As for our national broadcaster, the ABC – the place where people go to seek truth and balance, away from the hysterics and partisan squelching of News Corp – has proved incapable of understanding the true nature of the referendum debate and the damage that it is inflicting on its own staff.

Because Stan Grant has a voice, he resides in a place of privilege and prestige, as he readily admits. Many will say, “He has a voice and look what they did to him.”

Ultimately, it’s a sad but inevitable fact of the referendum that the subtext to the question will be: Do we want to let all the racists and the hateful off the leash?

A “No” vote will embolden the worst among us.

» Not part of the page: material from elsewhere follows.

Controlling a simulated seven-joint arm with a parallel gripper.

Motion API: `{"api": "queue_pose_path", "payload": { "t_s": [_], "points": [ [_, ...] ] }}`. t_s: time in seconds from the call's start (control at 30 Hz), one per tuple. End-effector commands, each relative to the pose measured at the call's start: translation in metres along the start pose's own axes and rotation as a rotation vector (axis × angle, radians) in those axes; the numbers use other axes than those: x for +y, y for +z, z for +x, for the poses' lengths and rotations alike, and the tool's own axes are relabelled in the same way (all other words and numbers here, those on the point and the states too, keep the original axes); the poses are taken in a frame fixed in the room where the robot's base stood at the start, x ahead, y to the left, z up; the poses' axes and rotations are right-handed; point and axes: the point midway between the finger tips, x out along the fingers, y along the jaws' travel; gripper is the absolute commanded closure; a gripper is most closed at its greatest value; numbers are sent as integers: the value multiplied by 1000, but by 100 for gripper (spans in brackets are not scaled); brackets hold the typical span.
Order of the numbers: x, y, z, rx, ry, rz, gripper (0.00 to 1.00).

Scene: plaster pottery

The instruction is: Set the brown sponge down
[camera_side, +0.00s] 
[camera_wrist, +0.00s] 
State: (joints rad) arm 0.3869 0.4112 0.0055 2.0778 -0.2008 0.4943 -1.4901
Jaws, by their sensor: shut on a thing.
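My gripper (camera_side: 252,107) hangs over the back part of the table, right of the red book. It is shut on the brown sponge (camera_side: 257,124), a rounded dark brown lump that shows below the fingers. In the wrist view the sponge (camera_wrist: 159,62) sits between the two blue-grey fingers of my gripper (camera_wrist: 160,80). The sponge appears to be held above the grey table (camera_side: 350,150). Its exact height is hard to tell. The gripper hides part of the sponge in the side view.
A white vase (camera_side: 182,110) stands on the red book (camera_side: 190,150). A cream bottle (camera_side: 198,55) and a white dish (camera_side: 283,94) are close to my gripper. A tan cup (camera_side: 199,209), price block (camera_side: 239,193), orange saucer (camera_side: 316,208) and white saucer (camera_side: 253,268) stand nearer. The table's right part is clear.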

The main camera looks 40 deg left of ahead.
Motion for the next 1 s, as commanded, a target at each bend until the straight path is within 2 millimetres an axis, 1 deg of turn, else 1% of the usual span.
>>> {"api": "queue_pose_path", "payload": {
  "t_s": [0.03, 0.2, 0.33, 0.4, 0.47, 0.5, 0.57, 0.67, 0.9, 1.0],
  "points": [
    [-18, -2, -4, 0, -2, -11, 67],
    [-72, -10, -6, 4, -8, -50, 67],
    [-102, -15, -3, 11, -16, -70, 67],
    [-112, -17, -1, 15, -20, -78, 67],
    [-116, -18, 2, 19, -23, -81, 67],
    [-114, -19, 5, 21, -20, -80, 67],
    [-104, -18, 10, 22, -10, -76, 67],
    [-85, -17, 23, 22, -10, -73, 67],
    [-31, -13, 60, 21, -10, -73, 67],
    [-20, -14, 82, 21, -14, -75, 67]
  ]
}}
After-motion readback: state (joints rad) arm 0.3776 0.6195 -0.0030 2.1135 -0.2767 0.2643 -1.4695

In turn, it will result in more imprisonment, more premature death, more mistrust and less understanding at a time when the sanctions for being a climate protester are far greater than for anyone committing hate speech.

Those rallying around the “Yes” campaign will remind us we have been here for 60,000 years and we are still unbroken. I, for one, will remember that. But I will also remember all of those we have lost – many far too early – along the way. As much as we commit ourselves to their memory, we also must remind ourselves to take better care of one another, because selflessness is a road without a horizon.

This is going to be a long year. The next may prove even longer.